*Raw records*.
·····
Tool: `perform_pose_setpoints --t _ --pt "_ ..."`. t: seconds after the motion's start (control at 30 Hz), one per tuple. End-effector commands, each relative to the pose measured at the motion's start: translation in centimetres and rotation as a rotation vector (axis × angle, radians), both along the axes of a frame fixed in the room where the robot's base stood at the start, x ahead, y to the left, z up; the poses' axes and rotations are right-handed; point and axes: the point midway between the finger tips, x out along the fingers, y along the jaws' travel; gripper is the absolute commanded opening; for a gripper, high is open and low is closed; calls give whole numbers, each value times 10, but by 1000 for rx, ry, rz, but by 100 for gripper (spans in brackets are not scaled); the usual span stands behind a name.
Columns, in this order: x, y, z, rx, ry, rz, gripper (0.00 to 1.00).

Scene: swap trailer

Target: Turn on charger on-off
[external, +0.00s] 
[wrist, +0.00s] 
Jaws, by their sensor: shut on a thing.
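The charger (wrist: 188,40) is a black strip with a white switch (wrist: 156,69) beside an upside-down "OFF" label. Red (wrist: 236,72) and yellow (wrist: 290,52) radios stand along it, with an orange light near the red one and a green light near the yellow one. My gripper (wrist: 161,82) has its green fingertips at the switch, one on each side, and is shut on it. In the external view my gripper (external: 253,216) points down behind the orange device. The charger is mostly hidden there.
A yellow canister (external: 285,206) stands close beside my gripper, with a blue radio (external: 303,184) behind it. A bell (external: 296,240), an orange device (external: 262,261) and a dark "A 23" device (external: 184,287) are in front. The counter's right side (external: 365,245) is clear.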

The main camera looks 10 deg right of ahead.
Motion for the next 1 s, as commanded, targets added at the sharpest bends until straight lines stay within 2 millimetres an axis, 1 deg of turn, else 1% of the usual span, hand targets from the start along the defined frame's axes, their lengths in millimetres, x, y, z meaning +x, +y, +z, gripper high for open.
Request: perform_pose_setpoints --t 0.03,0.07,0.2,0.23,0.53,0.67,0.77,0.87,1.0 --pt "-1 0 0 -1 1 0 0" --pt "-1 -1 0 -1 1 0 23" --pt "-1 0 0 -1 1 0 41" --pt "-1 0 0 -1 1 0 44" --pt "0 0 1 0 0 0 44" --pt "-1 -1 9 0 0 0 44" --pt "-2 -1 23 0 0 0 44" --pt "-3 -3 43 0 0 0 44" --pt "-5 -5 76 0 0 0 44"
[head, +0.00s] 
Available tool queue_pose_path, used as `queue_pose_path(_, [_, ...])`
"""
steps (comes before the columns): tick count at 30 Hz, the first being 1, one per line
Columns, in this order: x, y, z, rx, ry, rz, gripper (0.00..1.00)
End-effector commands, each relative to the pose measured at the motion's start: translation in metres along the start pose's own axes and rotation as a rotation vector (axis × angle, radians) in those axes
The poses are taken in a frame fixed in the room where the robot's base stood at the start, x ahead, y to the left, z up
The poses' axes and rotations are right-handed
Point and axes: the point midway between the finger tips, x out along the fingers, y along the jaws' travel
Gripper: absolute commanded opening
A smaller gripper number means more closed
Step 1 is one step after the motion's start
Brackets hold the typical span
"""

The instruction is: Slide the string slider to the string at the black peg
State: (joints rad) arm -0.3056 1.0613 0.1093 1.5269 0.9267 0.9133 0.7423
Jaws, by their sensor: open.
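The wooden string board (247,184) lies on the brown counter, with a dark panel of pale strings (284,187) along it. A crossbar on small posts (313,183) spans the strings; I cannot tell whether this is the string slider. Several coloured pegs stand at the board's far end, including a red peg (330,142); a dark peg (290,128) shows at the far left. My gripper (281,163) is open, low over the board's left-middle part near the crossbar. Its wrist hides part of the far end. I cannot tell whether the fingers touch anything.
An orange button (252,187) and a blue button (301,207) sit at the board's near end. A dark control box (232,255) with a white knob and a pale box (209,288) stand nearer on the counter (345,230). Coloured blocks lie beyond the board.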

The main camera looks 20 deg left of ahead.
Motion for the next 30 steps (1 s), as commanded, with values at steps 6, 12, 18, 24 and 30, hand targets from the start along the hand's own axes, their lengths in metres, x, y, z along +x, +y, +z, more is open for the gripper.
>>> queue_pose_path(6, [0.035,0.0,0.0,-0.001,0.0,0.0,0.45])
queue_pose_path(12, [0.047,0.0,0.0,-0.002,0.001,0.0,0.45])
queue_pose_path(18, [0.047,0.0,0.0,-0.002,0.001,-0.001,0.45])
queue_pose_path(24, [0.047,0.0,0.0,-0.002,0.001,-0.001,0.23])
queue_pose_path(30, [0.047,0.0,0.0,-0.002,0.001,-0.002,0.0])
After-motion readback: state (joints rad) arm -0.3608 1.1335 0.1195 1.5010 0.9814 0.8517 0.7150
·····
Write out every line from the entries where "more" appears.

*Final result*.
A smaller gripper number means more closed
Motion for the next 30 steps (1 s), as commanded, with values at steps 6, 12, 18, 24 and 30, hand targets from the start along the hand's own axes, their lengths in metres, x, y, z along +x, +y, +z, more is open for the gripper.

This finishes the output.